[Exercise aim]:
Print all of the data exactly as written.

##### Information supplied #####

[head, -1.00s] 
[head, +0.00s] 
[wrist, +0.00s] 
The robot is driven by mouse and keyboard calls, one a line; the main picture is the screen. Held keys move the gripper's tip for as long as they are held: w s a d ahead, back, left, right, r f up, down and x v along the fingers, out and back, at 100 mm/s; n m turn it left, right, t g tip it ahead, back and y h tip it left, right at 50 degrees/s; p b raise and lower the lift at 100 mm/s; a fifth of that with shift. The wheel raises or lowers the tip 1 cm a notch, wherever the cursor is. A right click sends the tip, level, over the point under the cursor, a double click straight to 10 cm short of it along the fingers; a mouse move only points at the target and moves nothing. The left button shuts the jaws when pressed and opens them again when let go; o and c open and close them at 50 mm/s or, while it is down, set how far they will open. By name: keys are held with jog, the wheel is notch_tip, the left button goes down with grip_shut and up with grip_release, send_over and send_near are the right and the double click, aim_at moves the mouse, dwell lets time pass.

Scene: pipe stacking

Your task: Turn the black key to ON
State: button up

#####

[Task output]:
[head, -1.00s] 
[head, +0.00s] 
[wrist, +0.00s] 
The robot is driven by mouse and keyboard calls, one a line; the main picture is the screen. Held keys move the gripper's tip for as long as they are held: w s a d ahead, back, left, right, r f up, down and x v along the fingers, out and back, at 100 mm/s; n m turn it left, right, t g tip it ahead, back and y h tip it left, right at 50 degrees/s; p b raise and lower the lift at 100 mm/s; a fifth of that with shift. The wheel raises or lowers the tip 1 cm a notch, wherever the cursor is. A right click sends the tip, level, over the point under the cursor, a double click straight to 10 cm short of it along the fingers; a mouse move only points at the target and moves nothing. The left button shuts the jaws when pressed and opens them again when let go; o and c open and close them at 50 mm/s or, while it is down, set how far they will open. By name: keys are held with jog, the wheel is notch_tip, the left button goes down with grip_shut and up with grip_release, send_over and send_near are the right and the double click, aim_at moves the mouse, dwell lets time pass.

Scene: pipe stacking

Your task: Turn the black key to ON
State: button up

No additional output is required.